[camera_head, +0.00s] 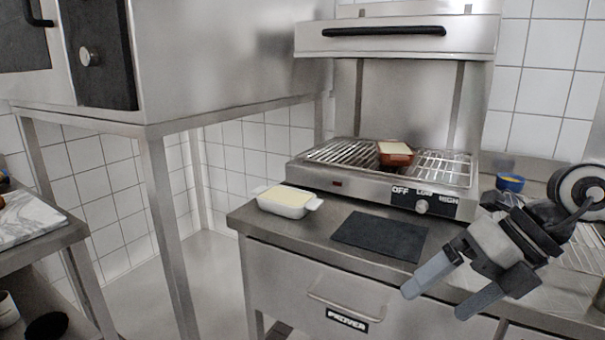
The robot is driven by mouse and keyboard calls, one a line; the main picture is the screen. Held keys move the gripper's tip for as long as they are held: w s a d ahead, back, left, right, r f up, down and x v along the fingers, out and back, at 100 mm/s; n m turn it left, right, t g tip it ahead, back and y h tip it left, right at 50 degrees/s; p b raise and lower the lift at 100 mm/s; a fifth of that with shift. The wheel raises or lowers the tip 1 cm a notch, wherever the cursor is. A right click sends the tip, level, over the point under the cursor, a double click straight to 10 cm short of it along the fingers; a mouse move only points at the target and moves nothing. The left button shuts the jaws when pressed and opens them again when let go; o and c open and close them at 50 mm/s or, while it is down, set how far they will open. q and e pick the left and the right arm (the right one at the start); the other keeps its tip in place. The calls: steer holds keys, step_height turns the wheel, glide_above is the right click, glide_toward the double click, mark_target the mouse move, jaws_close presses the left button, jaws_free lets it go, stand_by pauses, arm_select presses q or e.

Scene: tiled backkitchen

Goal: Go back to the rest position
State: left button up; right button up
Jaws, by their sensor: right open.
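My right gripper (436,291) comes in from the right, above the front edge of the steel counter. Its two grey fingers are apart, point down and left, and hold nothing. A salamander grill (385,185) stands on the counter behind it, with a wire rack. A brown dish with a pale top (396,155) sits on that rack. A white dish with pale yellow filling (287,201) stands on the counter left of the grill. A dark flat slab (380,236) lies in front of the grill, left of the gripper. My left gripper does not show.
The steel counter (335,207) has a drawer below with a handle. A small blue bowl (510,183) stands right of the grill, behind my right arm. A large steel oven on a frame (200,60) is at left. A marble board (25,220) lies on a side table.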

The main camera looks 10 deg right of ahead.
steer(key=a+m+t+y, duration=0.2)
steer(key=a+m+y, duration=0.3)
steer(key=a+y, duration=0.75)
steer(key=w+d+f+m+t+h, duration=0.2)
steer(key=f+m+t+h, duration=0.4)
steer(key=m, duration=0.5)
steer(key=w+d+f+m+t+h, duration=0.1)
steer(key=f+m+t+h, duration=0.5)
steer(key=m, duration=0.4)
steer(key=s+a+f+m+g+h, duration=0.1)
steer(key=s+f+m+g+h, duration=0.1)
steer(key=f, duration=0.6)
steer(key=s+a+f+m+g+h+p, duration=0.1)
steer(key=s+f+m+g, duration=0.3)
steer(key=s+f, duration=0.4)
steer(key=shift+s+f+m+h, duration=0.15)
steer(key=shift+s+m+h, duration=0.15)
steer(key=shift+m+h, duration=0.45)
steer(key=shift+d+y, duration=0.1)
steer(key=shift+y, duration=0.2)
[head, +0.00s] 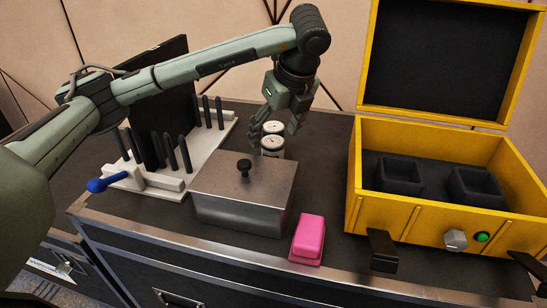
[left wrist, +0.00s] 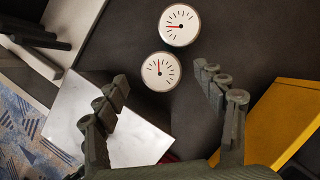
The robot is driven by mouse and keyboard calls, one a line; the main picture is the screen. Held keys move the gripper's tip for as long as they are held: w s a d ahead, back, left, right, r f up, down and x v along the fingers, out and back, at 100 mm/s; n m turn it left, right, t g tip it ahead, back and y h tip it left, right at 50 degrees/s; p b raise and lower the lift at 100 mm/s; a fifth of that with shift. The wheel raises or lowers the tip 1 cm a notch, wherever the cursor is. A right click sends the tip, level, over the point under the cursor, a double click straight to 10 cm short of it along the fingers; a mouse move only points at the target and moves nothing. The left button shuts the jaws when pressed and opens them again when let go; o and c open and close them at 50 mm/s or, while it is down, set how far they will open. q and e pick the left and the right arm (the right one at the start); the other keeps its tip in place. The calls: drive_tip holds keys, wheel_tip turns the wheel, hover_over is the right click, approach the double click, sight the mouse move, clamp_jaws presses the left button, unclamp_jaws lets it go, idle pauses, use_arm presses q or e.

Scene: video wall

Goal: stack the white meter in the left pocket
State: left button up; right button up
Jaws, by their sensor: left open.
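Two round white meters with dial faces stand side by side on the dark case top. The far meter (head: 273,127) also shows in the left wrist view (left wrist: 180,25), and the near meter (head: 272,147) shows there too (left wrist: 159,71). My left gripper (head: 276,127) is open above the meters, its fingers spread on either side in the left wrist view (left wrist: 161,76). Nothing is held; I cannot tell the exact height gap. The yellow case (head: 365,205) stands open at right. Its left pocket (head: 400,172) and right pocket (head: 474,184) are dark and look empty. My right gripper is not in view.
A pink block (head: 308,238) lies near the front edge. A white rack (head: 165,180) with black rods and a blue-handled lever (head: 105,183) stands left. The yellow lid (head: 445,60) is raised.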

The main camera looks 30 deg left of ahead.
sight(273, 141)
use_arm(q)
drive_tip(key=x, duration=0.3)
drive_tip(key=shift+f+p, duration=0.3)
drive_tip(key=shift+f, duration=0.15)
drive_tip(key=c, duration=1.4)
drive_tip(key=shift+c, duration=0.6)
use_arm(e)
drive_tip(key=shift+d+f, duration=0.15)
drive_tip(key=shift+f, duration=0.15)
○ ○ ○ ○ ○ ○ ○
### WHAT IS REQUIRED
Your answer should be a single number: the count of lines containing the word "Goal".

### TASK ANSWER
2